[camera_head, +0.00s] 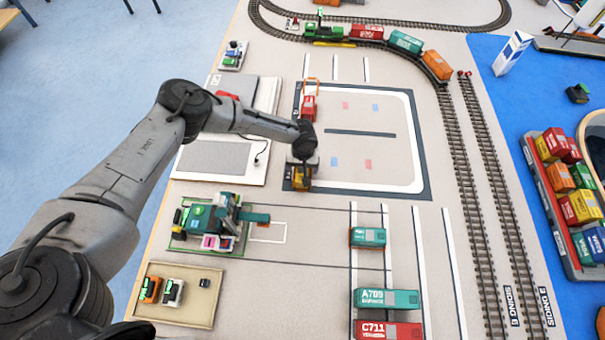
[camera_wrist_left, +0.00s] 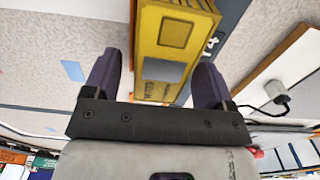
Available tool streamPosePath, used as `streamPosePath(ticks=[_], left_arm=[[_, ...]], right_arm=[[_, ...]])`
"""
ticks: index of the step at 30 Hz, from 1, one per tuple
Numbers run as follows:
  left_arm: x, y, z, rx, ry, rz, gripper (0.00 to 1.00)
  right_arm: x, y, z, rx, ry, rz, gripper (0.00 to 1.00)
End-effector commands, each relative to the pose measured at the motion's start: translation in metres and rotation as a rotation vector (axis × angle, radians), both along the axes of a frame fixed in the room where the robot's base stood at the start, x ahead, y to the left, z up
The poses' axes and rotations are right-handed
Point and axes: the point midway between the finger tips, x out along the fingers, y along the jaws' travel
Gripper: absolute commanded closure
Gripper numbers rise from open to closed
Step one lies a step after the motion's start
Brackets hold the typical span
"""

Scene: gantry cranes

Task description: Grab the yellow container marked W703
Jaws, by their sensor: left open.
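The yellow container (camera_head: 301,182) sits at the left edge of the dark-bordered white-lined area in the head view. In the left wrist view the yellow container (camera_wrist_left: 160,45) lies between the two dark fingers. Its marking is too small or angled to read. My left gripper (camera_head: 302,165) is right at it, partly covering it in the head view. The left wrist view shows the left gripper (camera_wrist_left: 155,82) open, with a finger on each side of the container and a gap beside at least one finger. My right gripper is not in view.
A red vehicle (camera_head: 309,106) stands just behind the left gripper. A green crane model (camera_head: 212,220) stands in front and to the left. A green container (camera_head: 367,237) and containers marked A709 (camera_head: 387,299) and C711 (camera_head: 388,330) lie nearer.

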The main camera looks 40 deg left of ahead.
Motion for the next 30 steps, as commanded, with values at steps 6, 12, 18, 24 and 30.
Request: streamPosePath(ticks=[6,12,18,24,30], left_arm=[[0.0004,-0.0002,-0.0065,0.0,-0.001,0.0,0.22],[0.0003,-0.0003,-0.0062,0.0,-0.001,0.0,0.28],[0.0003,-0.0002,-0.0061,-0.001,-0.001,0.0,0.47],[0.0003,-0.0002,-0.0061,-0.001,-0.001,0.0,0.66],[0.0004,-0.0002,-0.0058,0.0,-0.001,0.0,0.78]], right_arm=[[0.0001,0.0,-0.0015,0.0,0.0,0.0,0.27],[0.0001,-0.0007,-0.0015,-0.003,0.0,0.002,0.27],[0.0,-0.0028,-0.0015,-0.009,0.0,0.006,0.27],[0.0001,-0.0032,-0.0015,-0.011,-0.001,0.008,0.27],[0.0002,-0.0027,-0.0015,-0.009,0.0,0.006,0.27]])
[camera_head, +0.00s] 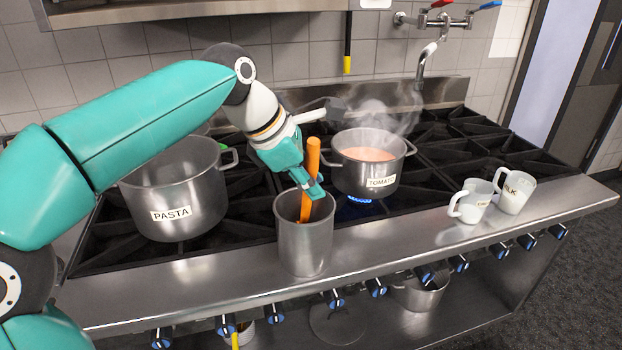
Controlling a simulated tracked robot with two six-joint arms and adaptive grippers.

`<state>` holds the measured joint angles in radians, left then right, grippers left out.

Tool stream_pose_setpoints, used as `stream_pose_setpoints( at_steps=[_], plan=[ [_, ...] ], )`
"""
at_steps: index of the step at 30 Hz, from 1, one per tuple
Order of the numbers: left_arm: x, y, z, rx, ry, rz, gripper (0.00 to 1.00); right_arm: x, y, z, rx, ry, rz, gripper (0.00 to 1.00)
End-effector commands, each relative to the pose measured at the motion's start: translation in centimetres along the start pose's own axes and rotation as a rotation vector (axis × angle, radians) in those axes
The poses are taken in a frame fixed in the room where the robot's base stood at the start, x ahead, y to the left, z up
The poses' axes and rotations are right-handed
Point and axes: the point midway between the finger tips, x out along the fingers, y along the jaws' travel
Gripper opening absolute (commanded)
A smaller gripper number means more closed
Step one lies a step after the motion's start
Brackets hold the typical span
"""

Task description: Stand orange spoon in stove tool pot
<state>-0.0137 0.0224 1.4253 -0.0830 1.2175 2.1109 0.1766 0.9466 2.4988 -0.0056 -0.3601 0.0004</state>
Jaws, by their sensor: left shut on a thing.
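The orange spoon (312,158) is held by my left gripper (313,190), which is shut on its handle. The spoon is close to upright, and its lower part is inside the grey metal tool pot (304,248). The pot stands on the steel front ledge of the stove. My left gripper's fingertips are just above the pot's rim. The spoon's lower end is mostly hidden by the pot wall, so I cannot tell if it touches the bottom. My right gripper is not in view.
The pot labelled PASTA (185,190) stands left of the tool pot. The steaming TOMATO pot (362,180) sits over a blue flame, behind and right. Two white mugs (471,202) (515,193) stand on the right. Knobs line the stove's front edge. The ledge between tool pot and mugs is clear.

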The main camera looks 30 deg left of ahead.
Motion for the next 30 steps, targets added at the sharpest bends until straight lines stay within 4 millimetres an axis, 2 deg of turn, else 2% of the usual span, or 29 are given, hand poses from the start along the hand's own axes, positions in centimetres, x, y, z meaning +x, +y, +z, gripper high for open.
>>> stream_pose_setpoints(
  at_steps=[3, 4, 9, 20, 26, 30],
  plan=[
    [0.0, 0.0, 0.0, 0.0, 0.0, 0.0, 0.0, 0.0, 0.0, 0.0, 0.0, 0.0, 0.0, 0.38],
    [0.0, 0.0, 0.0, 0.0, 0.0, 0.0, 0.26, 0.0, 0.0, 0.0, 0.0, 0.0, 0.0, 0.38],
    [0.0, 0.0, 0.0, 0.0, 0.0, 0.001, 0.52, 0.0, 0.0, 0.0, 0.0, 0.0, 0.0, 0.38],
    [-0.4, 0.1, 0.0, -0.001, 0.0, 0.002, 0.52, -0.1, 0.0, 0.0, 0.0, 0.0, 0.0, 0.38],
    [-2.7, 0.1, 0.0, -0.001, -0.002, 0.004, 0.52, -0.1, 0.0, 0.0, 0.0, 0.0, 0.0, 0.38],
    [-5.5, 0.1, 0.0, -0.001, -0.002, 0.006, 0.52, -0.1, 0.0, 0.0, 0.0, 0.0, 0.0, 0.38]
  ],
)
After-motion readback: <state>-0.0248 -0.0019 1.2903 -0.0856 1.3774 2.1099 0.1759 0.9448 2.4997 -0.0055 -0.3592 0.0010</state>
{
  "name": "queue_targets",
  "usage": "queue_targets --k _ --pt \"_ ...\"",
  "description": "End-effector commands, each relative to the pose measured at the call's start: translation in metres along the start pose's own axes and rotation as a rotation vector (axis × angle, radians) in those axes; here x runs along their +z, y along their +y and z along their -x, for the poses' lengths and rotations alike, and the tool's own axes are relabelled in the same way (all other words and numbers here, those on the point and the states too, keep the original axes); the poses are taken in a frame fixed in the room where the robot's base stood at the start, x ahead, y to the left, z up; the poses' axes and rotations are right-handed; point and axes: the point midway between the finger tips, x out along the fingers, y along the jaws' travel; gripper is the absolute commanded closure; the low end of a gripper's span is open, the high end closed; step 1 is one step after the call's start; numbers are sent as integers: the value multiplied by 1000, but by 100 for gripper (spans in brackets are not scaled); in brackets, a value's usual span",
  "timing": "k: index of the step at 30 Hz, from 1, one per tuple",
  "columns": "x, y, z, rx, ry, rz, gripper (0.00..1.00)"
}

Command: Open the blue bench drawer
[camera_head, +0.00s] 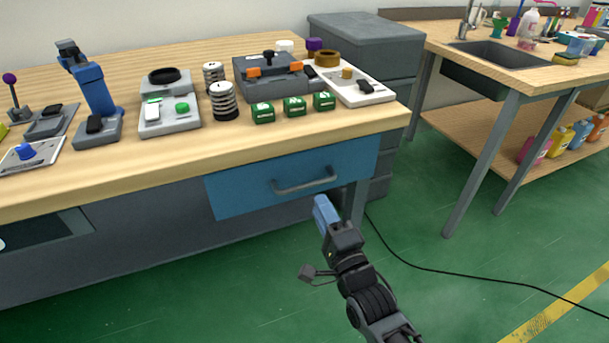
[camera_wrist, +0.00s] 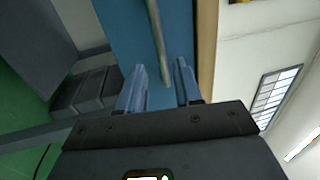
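The blue drawer (camera_head: 238,191) sits under the wooden bench top, and its front looks flush, so it appears closed. Its grey bar handle (camera_head: 305,185) runs across the front. My gripper (camera_head: 321,204) is in front of the drawer, just below the right part of the handle in the head view. In the wrist view my gripper (camera_wrist: 160,68) is open, with its two blue fingers apart and pointing at the drawer front (camera_wrist: 122,30). The handle (camera_wrist: 160,45) lies in line with the gap between the fingers. I cannot tell whether either finger touches it.
The bench top (camera_head: 150,160) holds several devices, including green blocks (camera_head: 294,107) near its front edge. A black cable (camera_head: 430,268) lies on the green floor. A sink table (camera_head: 478,172) stands at the right.

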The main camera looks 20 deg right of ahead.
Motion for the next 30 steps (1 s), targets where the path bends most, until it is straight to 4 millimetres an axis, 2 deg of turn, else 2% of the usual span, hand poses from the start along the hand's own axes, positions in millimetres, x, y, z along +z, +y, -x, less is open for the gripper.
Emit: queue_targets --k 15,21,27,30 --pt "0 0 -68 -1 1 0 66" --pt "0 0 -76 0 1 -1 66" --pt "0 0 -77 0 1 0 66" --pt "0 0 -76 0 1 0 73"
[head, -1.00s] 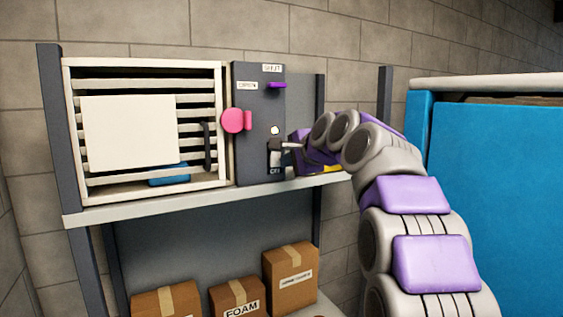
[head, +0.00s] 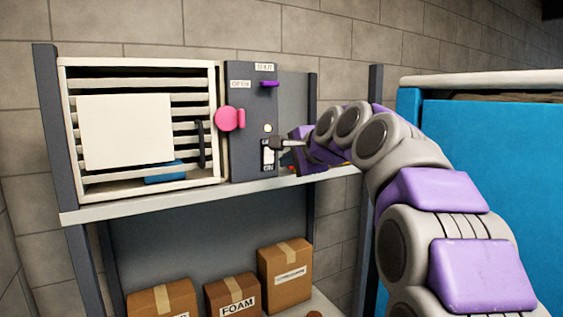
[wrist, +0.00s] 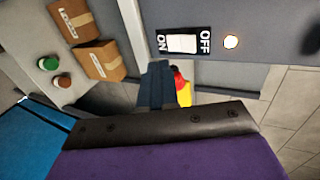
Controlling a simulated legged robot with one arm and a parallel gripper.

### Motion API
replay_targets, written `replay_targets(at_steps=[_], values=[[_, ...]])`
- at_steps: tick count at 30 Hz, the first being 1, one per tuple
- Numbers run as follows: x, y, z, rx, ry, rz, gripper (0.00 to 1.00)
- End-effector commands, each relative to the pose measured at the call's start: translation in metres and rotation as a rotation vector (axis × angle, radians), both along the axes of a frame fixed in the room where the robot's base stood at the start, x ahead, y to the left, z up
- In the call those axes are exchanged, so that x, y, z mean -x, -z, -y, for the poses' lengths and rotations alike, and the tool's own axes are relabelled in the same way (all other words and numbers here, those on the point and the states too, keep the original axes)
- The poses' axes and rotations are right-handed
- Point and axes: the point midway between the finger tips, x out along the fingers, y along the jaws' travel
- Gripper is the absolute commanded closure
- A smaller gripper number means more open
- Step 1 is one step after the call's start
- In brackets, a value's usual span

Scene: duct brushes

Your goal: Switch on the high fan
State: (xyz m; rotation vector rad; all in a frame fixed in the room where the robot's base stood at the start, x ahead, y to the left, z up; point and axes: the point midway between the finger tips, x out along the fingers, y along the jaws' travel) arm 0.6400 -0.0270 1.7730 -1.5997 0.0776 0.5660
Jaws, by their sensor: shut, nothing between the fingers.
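The fan unit is a cream louvred box (head: 215,120) on the upper shelf, with a dark grey control panel (head: 246,120) at its right. The panel's white rocker switch (head: 268,156) has ON at its lower end; in the wrist view the switch (wrist: 182,43) lies between ON and OFF labels. A small round lamp (head: 267,128) sits above it and looks pale yellow; it also shows beside OFF in the wrist view (wrist: 231,41).
A pink round knob (head: 229,119) and purple lever (head: 269,84) are on the panel. A white sheet (head: 127,131) covers some slats; a blue block (head: 165,172) lies below. Boxes (head: 285,274) stand on the lower shelf. A blue cabinet (head: 490,170) is at right.

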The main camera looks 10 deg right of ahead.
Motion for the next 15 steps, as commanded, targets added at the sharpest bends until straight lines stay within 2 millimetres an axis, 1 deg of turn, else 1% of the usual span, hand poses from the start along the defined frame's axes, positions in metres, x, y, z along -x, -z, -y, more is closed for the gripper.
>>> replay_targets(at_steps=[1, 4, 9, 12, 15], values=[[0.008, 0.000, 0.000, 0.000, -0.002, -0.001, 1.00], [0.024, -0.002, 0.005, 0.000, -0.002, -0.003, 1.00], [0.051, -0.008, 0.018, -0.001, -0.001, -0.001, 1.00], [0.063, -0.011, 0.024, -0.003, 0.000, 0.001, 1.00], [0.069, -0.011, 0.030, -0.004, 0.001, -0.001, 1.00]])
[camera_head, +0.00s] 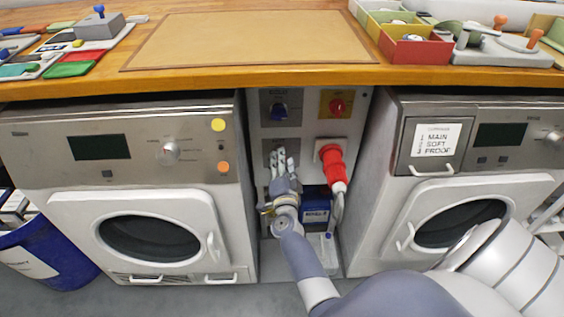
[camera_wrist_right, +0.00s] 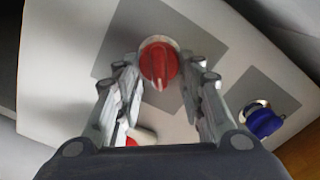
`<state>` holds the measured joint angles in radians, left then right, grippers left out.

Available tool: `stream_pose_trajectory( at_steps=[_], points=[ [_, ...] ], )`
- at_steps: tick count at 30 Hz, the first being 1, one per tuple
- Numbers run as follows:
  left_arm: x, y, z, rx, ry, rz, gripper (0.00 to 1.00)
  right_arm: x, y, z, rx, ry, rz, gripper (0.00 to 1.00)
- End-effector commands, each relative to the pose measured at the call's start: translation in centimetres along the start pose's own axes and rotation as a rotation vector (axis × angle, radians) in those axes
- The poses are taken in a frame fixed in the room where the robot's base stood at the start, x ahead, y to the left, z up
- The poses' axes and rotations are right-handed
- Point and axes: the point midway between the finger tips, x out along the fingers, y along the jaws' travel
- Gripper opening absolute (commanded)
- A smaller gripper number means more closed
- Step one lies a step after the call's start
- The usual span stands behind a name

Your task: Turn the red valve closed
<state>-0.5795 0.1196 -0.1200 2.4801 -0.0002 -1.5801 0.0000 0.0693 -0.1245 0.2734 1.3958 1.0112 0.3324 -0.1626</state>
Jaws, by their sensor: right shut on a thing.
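The red valve (camera_wrist_right: 160,62) is a round knob with a raised grip bar, on a grey plate (camera_wrist_right: 203,37) of the white panel, in the right wrist view. My right gripper (camera_wrist_right: 160,85) has its fingers on either side of the knob, shut on it. In the head view my right gripper (camera_head: 281,160) reaches the panel's lower left plate (camera_head: 268,148) and hides the valve there. The bar's exact setting is hard to read. My left gripper is not in view.
A separate red knob (camera_head: 337,106) sits on a yellow plate. A red plug (camera_head: 333,165) with a cable is close to the right. Washers (camera_head: 140,200) flank the narrow gap; the wooden counter (camera_head: 200,80) overhangs.

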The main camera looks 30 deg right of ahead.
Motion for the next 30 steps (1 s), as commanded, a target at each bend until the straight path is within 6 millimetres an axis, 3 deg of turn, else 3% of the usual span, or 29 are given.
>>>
::::::
**Problem description**
From the line containing "The main camera looks 30 deg right of ahead." through the final line of the listing above, retype every line exactly; leave out everything else.

**The solution**
The main camera looks 30 deg right of ahead.
Motion for the next 30 steps (1 s), as commanded, a target at each bend until the straight path is within 6 millimetres an axis, 3 deg of turn, else 3% of the usual span, or 29 are given.
>>>

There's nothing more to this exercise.